Molotov Editions, 2016
paperback, courtesy of the author - thanks!
"There is no such thing as a secret life."
Domenic Stansberry, you are one clever man. The entire time I was reading this novel, I'm thinking that I'd read something along these lines before and was racking my brain trying to remember where. Then when I got to the Author's Note at the back, I read this:
"...this novel borrows many elements from John Webster's older play (1612) of the same title..."
then Ah! The light bulb goes off over my head. It wasn't Webster, but Stendhal's Vittoria Accoramboni that I read, a bit different, but based on the same subject matter. Now I need to look at the play, which was written by the author of Duchess of Malfi. There's nothing like a good Jacobean revenge story.
[One minor point and I'll be going on with this tale -- at Publishers Weekly, whoever reviewed this book evidently didn't read it very carefully, calling the narrator "unnamed," when in fact she has a name which is mentioned more than a few times. Hello. Wakey wakey.]

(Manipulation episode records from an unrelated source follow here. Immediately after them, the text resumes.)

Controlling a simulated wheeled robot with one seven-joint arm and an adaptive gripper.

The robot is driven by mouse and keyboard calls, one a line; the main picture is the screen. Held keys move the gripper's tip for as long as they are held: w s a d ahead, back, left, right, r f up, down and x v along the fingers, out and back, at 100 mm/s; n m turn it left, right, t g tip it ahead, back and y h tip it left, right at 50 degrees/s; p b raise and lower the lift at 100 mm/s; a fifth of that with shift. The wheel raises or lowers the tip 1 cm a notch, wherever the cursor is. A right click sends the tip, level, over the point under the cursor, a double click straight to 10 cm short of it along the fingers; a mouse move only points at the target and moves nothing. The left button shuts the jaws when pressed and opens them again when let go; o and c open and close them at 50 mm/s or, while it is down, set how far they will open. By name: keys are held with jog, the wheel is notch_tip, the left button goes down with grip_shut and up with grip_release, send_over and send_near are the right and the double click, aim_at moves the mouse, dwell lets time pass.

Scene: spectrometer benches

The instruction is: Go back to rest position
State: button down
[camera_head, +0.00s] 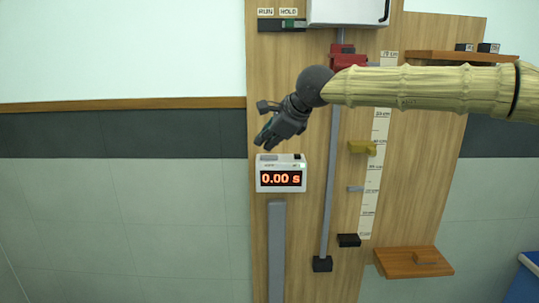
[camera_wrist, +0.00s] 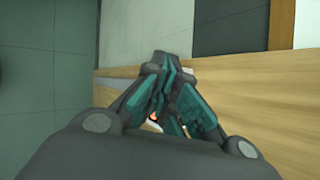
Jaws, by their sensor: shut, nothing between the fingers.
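My gripper (camera_head: 268,138) is at the left end of my arm, in front of the wooden board (camera_head: 300,225) in the head view. It appears just above a white timer (camera_head: 281,160) whose display reads 0.00 s. In the wrist view my gripper (camera_wrist: 165,65) has its fingers drawn together, with nothing held between them. A small orange and white patch shows between the finger links there; most of what lies behind is hidden. I cannot tell from these frames whether my gripper touches the timer.
A vertical rail (camera_head: 330,190) with a red clamp (camera_head: 347,57) and a yellow piece (camera_head: 361,147) stands beside a scale strip (camera_head: 371,190). Wooden shelves (camera_head: 398,262) jut out at lower and upper right (camera_head: 440,56). A white box (camera_head: 346,11) hangs at the top. The left wall is clear.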

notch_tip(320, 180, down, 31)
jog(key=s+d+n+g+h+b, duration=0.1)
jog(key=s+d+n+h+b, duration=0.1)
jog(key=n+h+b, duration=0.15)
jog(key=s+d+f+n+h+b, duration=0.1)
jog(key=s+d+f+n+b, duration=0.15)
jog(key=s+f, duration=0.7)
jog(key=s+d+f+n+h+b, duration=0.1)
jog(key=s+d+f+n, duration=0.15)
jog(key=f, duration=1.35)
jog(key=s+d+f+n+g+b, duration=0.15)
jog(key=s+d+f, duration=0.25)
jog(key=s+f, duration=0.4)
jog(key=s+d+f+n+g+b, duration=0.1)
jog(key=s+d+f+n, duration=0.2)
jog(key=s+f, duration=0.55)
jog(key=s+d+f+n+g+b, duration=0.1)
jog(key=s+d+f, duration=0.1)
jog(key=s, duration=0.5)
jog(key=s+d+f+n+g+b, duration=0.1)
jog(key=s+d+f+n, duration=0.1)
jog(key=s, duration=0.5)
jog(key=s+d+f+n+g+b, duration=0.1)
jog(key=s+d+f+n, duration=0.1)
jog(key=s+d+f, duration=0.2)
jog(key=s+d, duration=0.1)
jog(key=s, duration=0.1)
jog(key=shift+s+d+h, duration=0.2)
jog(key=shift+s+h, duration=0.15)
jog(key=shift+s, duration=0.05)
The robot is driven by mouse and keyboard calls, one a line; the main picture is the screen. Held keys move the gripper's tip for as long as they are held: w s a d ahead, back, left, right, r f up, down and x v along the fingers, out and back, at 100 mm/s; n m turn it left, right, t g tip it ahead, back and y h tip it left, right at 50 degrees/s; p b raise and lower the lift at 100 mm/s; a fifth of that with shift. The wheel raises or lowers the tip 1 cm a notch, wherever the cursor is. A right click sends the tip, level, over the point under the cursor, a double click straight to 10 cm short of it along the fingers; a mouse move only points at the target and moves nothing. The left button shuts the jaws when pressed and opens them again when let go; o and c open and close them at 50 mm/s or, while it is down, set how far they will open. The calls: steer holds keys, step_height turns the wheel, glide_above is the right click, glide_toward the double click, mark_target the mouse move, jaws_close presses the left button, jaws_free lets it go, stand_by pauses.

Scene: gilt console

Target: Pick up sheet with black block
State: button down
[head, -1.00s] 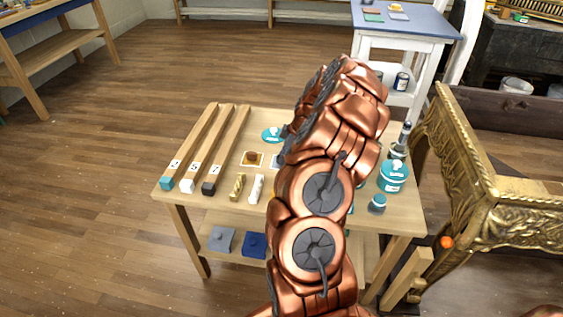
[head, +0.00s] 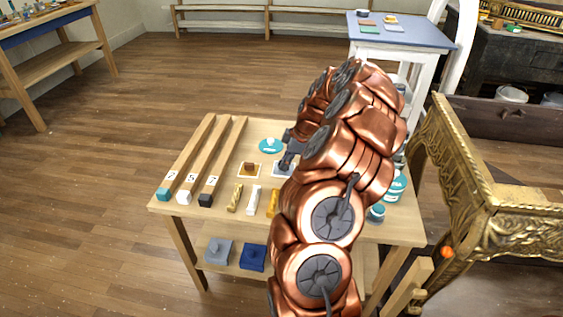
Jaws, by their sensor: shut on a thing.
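My gripper (head: 286,162) is at the tabletop, its dark fingers shut at a small pale sheet (head: 279,173), the sheet with black block. The dark block is hard to tell from the dark fingers, and my copper arm hides the sheet's right side. The sheet appears to be at table level; I cannot tell whether it is lifted. A similar pale sheet with a brown block (head: 248,168) lies just to its left.
On the wooden table (head: 222,226) are three long bars with teal, white and black ends, a teal round lid (head: 270,146), and gold and white pieces (head: 253,200). Teal-labelled jars (head: 396,188) stand right. A gilt console (head: 480,215) stands close at the right.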

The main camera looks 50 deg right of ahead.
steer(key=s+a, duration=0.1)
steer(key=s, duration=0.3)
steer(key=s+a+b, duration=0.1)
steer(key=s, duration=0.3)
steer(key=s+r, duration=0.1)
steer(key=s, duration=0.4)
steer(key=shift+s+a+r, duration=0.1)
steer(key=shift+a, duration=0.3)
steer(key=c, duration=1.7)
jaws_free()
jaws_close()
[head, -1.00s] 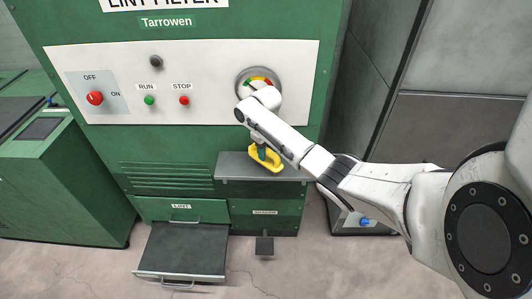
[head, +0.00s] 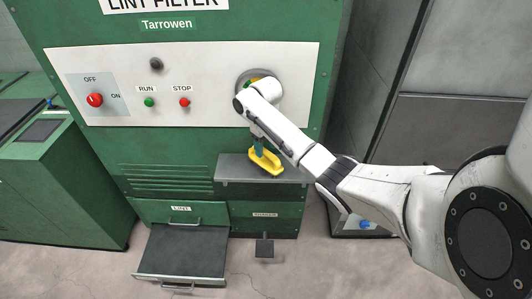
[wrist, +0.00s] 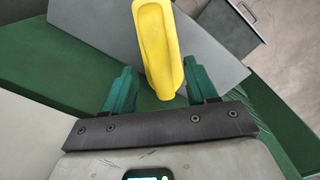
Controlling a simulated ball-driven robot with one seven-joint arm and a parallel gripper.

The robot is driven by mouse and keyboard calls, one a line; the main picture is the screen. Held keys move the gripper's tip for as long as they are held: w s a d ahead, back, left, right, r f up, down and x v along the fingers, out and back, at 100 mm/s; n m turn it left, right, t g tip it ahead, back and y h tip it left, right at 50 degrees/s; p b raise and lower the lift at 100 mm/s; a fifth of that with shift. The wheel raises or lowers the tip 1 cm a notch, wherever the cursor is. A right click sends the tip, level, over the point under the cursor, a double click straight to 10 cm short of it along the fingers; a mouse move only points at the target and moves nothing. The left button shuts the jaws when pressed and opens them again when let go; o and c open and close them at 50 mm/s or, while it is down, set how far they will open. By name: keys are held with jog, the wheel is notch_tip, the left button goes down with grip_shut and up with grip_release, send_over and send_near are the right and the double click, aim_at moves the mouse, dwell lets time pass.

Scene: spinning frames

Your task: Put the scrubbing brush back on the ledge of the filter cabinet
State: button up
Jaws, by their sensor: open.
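The yellow scrubbing brush (head: 267,163) appears to lie on the grey ledge (head: 236,168) of the green filter cabinet (head: 140,146), near the ledge's right half. My gripper (head: 258,148) is just above and behind the brush in the head view, with one green finger showing. In the wrist view the brush (wrist: 158,40) lies between the two green fingers of my gripper (wrist: 158,82), over the grey ledge (wrist: 100,38). The brush's underside is hidden.
The control panel (head: 210,60) with its red switch, buttons and a gauge partly covered by my arm is above the ledge. Below, the lint drawer (head: 185,250) stands pulled out, with a small dark pedal (head: 265,248) beside it. A grey wall is at right.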

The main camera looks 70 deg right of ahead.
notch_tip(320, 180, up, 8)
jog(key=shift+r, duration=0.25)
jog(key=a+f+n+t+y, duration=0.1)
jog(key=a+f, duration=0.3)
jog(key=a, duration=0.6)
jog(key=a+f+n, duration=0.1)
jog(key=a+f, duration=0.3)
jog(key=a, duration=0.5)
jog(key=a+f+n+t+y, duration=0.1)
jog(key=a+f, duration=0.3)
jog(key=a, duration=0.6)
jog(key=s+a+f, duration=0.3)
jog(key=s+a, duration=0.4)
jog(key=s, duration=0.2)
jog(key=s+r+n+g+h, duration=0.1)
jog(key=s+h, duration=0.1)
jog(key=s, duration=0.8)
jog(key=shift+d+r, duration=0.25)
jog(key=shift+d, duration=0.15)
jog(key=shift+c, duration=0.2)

Relating her tale from a second-story flat off the Avenida in Rome, the narrator of this story takes us along with her on a tour of her life up to the present. Vicky Wilson aka Vittoria, hailing from Texas, has married Frank Paris, a writer whose career has seen better days and whose uncle, Cardinal Whiting, is supporting him. Now in Rome, her brother Johnny introduces her to an Italian senator named Paolo Orsini, whose wife Isabella is a wealthy celebrity, adored by the paparazzi, the tabloids, and the people. It's an instant attraction, and after a few trysts between Vittoria and Orsini, Isabella, who has gone to New York for work, ends up dead. It obviously wasn't Paolo -- he had left New York prior to her death, but later, after Vittoria's husband Frank meets an untimely end while out horseback riding, followed by the election of a new pope, the situation begins to take a major turn, leaving the fates of several people to spiral out of control as they find themselves stuck, as the author says at different points, "in a kind of limbo."
Aside from the links between corruption, money, power, the influence of the Catholic Church in more secular affairs, the political/legal system, and above all, the often-linked duo of murder and revenge, what's really interesting here is that this story is told completely from Vicki/Vittoria's point of view, so when we look back at her past, which is very closely linked that of her brother's, things tend to get a bit hazy here and there. Aside from little bits and pieces of her past, we're never quite sure who we're dealing with here. For example, in one hazy recollection during which she tells us that she'd been to a psychologist at school, she reveals that
"The shrink was concerned about certain blank spots, emptiness, memories I skittered around, dissociative tendencies typical of certain kinds of trauma,"but aside from a few clues here and there, we don't necessarily have a complete picture of who this rather enigmatic woman really is. There are a few times where we get the idea that she knows she could have done things differently (If I'd ... this, If I'd ... that), but didn't, because of "certain loyalties" she had. It's those "certain loyalties" that are at the heart of it all, and which drive our narrator, but I'll leave exactly how for others to discover. For me, she is the real draw here, and I think the author does a really nice job detailing her inner turmoil throughout her entire ordeal, right up until the very last moment when she has to face a grave reality.
There's more of course -- the various sources of media -- bloggers, newspapers, and especially the tabloids whose lurid titles spark conspiracy theories -- which keep suspicion floating in the air and a desire for any sort of private life a joke; family ties also play a huge role here, and more. It's a really good book, and beyond the story itself, I love Mr. Stansberry's writing voice -- it's refreshingly subdued, never overplayed or overly dramatic but at the same time able to tell a very haunting story. These days, that's difficult to do, so I don't mind saying that I'm highly impressed.
You can find more about this author (who is no stranger to the crime fiction game) here -- I have to say that I love when something different hits my mailbox and this book is definitely (and most gratefully) not in the category of same old same old. Human nature is so bizarre sometimes, and here, its dark side is writ very large.